每當我自己一個人躺在陰天的房間內,窗簾開著,白冷的自然光透過窗戶照射進來,我會不由自主的產生一股對自我存在的厭惡,討厭自己的存在,不懂自己為什麼要活著。
或者是洗澡的時候,也會對自己的身體產生沒來由的厭惡感。
這些都是我清醒的時候會有的感受,所以我真的好討厭清醒地意識到自己活著這件事。
而當我在學校或是家裡表現出這些負面情緒或想法的時候,有的人疏離我,有的人利用我的情緒作為我的弱點欺負我。
我的母親則是否認我擁有負面感受這件事情,認為小孩子不應該想那麼多,又覺得她生活工作有很多負擔與辛苦,不要再增添她的麻煩,拒絕承受我的情緒與痛苦。
所以我學會不表達自己的負面情緒,避免被別人作為弱點利用,同時也學會壓抑這些會讓我心臟不舒服的感受。
青少年時期的我,在線上多人遊戲的電動玩得不錯,那時候最紅的線上多人遊戲有瑪奇英雄傳、英雄聯盟、黑色沙漠等等,我在遊戲裡交上了許多朋友,在那邊也有許多跟我一樣害怕孤單,而在網路世界尋求陪伴的人。

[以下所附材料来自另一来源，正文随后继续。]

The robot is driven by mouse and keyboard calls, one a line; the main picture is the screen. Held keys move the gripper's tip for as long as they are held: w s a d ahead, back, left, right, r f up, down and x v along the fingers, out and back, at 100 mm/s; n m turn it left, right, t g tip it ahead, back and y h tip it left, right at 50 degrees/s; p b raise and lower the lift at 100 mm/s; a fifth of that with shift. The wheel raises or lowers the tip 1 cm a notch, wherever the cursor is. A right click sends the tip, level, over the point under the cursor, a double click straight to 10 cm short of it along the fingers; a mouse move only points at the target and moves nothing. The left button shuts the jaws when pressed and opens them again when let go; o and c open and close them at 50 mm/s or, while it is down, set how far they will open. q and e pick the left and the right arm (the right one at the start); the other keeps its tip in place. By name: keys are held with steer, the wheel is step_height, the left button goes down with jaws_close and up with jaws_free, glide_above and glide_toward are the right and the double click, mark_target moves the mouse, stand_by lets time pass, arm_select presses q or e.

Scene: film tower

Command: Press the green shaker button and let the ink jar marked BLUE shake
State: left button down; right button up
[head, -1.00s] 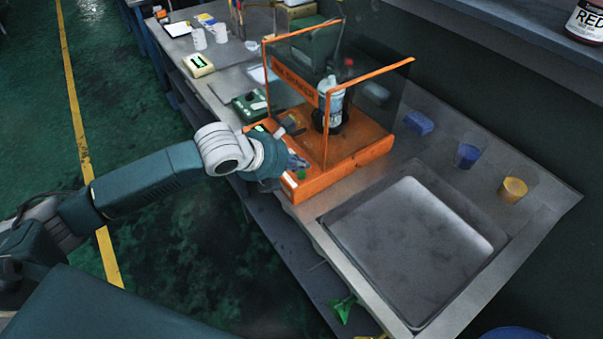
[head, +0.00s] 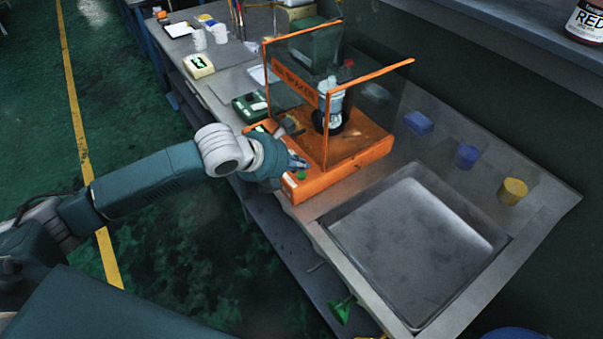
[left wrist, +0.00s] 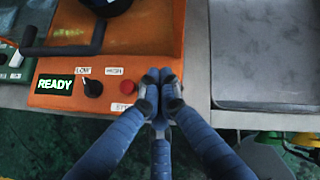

在虛擬遊戲的世界裡,沒有人知道我真實世界的身分是誰,即使你一個人玩遊戲也沒有什麼人的眼光,在裡面我感到特別的自由,我也可以在裡面毫無負擔的與別人交上朋友,也因為感應不到對方的情緒,我也不太需要去討好對方。
就這樣,睡覺與遊戲成為了我渡過那些我不想清醒時刻的解藥,而剛好這些事又能提供我我所需要的陪伴、快樂、社交生活、成就感。
國中那時候隨著實況直播的崛起,更是為我的那時候孤獨的夜晚,提供了更多的幫助,聽著別人說話的聲音讓我更容易入睡。
高中的時候第一次接觸到Spotify,我開始也會聽著無法聽到外界聲音的音量入睡,開始更瘋狂的迷上聽音樂這件事,寫作業、念書、打電動的時候,都需要有音樂的陪伴。
而不知道從什麼時候開始,我連睡覺、玩遊戲、聽音樂的快樂都被這個世界剝奪了。
有好長一段時間我再也提不起興趣玩任何遊戲,也不再聽任何新的音樂,聽著直播也沒辦法入眠。
伴隨著失去對遊戲、音樂、實況的興趣,我的睡眠狀況也變得越來越糟糕,時常突然被自己哭醒,而每次醒來後我都不明白自己因為什麼而哭。
於是我被迫清醒地活在現實世界的時間變長了,而那些被我所隱藏,那些厭惡自己的感受,更是像一股反撲的巨浪一般,在所有我清醒的時刻,無時無刻襲擊著我的意識與想法。
而長期習慣躲避或壓抑這些情緒與想法的我,這時候並沒有學會與別人透過說話的方式,來緩解我想自我扼殺自己存在的想法。
所以對我而言,清醒地活著,是很痛苦的一件事情,獨自承受這些,很痛苦。